The problem: Print all of the entries exactly, minus the pictures.

Stored records:
-------
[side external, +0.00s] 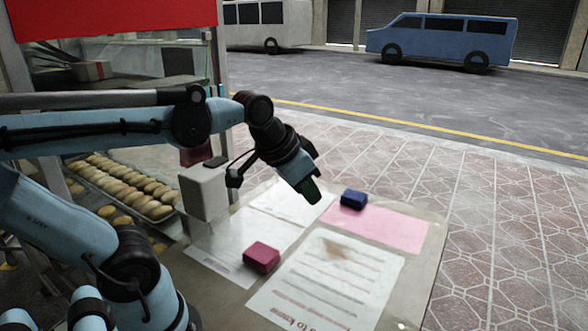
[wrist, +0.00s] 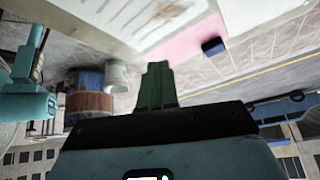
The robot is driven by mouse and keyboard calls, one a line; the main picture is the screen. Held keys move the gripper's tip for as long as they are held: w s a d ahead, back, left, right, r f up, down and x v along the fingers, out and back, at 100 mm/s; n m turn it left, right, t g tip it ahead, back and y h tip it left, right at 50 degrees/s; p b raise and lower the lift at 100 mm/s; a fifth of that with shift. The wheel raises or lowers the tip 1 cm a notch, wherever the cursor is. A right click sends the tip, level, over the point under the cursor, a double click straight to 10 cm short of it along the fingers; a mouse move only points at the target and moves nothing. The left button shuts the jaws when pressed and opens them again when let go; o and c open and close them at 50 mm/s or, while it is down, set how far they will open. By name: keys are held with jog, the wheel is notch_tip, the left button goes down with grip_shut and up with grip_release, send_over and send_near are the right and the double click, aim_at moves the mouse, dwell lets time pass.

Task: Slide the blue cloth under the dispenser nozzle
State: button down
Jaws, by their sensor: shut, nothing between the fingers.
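The blue cloth (side external: 353,199) is a small dark blue folded block. It lies at the far edge of a pink sheet on the table, and also shows in the wrist view (wrist: 213,46). My gripper (side external: 310,192), with green fingers, is shut and empty. It points down left of the blue cloth, apart from it; its exact height over the table is hard to tell. The fingers also show in the wrist view (wrist: 156,72). A white box with a dark top (side external: 204,192), which may be the dispenser, stands at the table's left. I cannot make out a nozzle clearly.
A crimson folded block (side external: 261,257) lies near the table's middle, beside a printed sheet (side external: 330,278). The pink sheet (side external: 385,230) is mostly bare. Trays of pastries (side external: 125,187) sit at the left behind my arm. Paving and a street lie beyond the table.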

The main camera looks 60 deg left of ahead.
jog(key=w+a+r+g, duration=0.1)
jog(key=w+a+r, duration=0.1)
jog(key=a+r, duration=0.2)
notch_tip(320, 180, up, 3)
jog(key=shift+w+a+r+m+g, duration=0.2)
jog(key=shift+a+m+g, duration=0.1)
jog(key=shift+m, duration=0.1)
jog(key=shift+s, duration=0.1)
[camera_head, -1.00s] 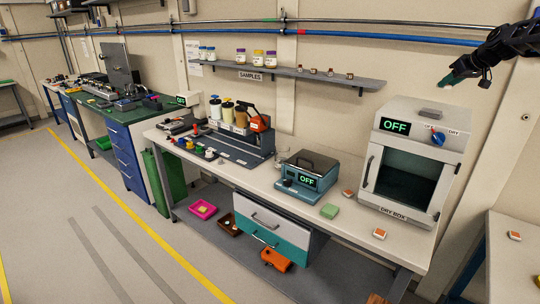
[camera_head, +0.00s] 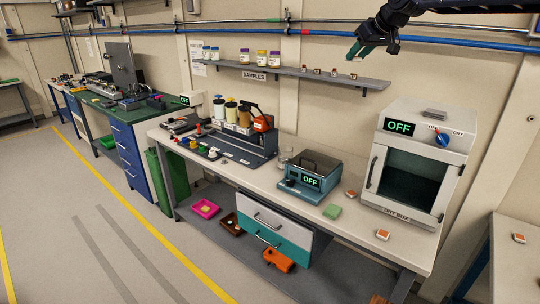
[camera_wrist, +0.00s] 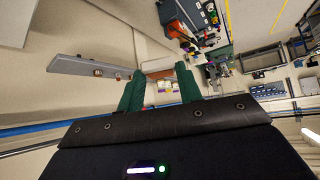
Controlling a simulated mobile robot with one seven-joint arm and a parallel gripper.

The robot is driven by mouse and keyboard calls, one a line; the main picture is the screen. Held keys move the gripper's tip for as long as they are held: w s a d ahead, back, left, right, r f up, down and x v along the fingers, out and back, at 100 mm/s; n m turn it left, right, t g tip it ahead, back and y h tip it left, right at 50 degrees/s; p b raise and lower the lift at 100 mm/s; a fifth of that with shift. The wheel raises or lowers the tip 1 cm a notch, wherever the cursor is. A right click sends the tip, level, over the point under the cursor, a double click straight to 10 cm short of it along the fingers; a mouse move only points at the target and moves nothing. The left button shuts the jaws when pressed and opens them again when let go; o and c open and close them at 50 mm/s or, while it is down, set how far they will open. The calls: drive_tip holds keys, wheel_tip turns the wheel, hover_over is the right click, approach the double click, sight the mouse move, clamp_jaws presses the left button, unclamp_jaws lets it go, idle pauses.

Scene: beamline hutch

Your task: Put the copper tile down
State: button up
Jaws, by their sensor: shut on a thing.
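My gripper (camera_head: 358,50) is high in front of the back wall, above the right part of the sample shelf. Its green fingers also show in the wrist view (camera_wrist: 160,78), shut on a small flat tile (camera_wrist: 158,66) with a pale face and reddish-brown edge, which I take to be the copper tile. The fingers hide part of it, and it is barely visible in the head view. Similar orange-and-white tiles lie on the pale bench: one by the dry box (camera_head: 351,194) and one near the front edge (camera_head: 382,235).
The sample shelf (camera_head: 330,77) carries jars and several small pieces. On the bench (camera_head: 300,212) stand the shut dry box (camera_head: 418,160) and a teal device (camera_head: 310,178) reading OFF. A side table (camera_head: 510,262) bears another tile (camera_head: 519,238).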

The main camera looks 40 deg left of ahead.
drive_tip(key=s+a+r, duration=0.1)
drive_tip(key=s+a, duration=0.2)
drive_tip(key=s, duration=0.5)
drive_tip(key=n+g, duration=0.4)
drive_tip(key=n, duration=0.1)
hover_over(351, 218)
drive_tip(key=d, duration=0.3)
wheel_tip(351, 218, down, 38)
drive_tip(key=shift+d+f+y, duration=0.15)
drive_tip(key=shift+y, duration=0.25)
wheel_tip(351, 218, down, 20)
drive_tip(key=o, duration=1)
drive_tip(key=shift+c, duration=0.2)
-------
Task response:
[side external, +0.00s] 
[wrist, +0.00s] 
The robot is driven by mouse and keyboard calls, one a line; the main picture is the screen. Held keys move the gripper's tip for as long as they are held: w s a d ahead, back, left, right, r f up, down and x v along the fingers, out and back, at 100 mm/s; n m turn it left, right, t g tip it ahead, back and y h tip it left, right at 50 degrees/s; p b raise and lower the lift at 100 mm/s; a fifth of that with shift. The wheel raises or lowers the tip 1 cm a notch, wherever the cursor is. A right click sends the tip, level, over the point under the cursor, a double click straight to 10 cm short of it along the fingers; a mouse move only points at the target and moves nothing. The left button shuts the jaws when pressed and opens them again when let go; o and c open and close them at 50 mm/s or, while it is down, set how far they will open. By name: keys are held with jog, the wheel is notch_tip, the left button goes down with grip_shut and up with grip_release, send_over and send_near are the right and the double click, aim_at moves the mouse, dwell lets time pass.

Task: Slide the blue cloth under the dispenser nozzle
State: button down
Jaws, by their sensor: shut, nothing between the fingers.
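The blue cloth (side external: 353,199) is a small dark blue folded block. It lies at the far edge of a pink sheet on the table, and also shows in the wrist view (wrist: 213,46). My gripper (side external: 310,192), with green fingers, is shut and empty. It points down left of the blue cloth, apart from it; its exact height over the table is hard to tell. The fingers also show in the wrist view (wrist: 156,72). A white box with a dark top (side external: 204,192), which may be the dispenser, stands at the table's left. I cannot make out a nozzle clearly.
A crimson folded block (side external: 261,257) lies near the table's middle, beside a printed sheet (side external: 330,278). The pink sheet (side external: 385,230) is mostly bare. Trays of pastries (side external: 125,187) sit at the left behind my arm. Paving and a street lie beyond the table.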

The main camera looks 60 deg left of ahead.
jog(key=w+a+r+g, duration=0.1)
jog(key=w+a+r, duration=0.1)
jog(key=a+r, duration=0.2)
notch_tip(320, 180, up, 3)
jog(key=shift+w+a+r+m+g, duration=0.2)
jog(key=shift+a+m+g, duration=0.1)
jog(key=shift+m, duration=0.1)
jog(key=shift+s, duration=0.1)
[camera_head, -1.00s] 
[camera_head, +0.00s] 
[camera_wrist, +0.00s] 
Controlling a simulated mobile robot with one seven-joint arm and a parallel gripper.

The robot is driven by mouse and keyboard calls, one a line; the main picture is the screen. Held keys move the gripper's tip for as long as they are held: w s a d ahead, back, left, right, r f up, down and x v along the fingers, out and back, at 100 mm/s; n m turn it left, right, t g tip it ahead, back and y h tip it left, right at 50 degrees/s; p b raise and lower the lift at 100 mm/s; a fifth of that with shift. The wheel raises or lowers the tip 1 cm a notch, wherever the cursor is. A right click sends the tip, level, over the point under the cursor, a double click straight to 10 cm short of it along the fingers; a mouse move only points at the target and moves nothing. The left button shuts the jaws when pressed and opens them again when let go; o and c open and close them at 50 mm/s or, while it is down, set how far they will open. The calls: drive_tip holds keys, wheel_tip turns the wheel, hover_over is the right click, approach the double click, sight the mouse move, clamp_jaws presses the left button, unclamp_jaws lets it go, idle pauses.

Scene: beamline hutch

Your task: Put the copper tile down
State: button up
Jaws, by their sensor: shut on a thing.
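My gripper (camera_head: 358,50) is high in front of the back wall, above the right part of the sample shelf. Its green fingers also show in the wrist view (camera_wrist: 160,78), shut on a small flat tile (camera_wrist: 158,66) with a pale face and reddish-brown edge, which I take to be the copper tile. The fingers hide part of it, and it is barely visible in the head view. Similar orange-and-white tiles lie on the pale bench: one by the dry box (camera_head: 351,194) and one near the front edge (camera_head: 382,235).
The sample shelf (camera_head: 330,77) carries jars and several small pieces. On the bench (camera_head: 300,212) stand the shut dry box (camera_head: 418,160) and a teal device (camera_head: 310,178) reading OFF. A side table (camera_head: 510,262) bears another tile (camera_head: 519,238).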

The main camera looks 40 deg left of ahead.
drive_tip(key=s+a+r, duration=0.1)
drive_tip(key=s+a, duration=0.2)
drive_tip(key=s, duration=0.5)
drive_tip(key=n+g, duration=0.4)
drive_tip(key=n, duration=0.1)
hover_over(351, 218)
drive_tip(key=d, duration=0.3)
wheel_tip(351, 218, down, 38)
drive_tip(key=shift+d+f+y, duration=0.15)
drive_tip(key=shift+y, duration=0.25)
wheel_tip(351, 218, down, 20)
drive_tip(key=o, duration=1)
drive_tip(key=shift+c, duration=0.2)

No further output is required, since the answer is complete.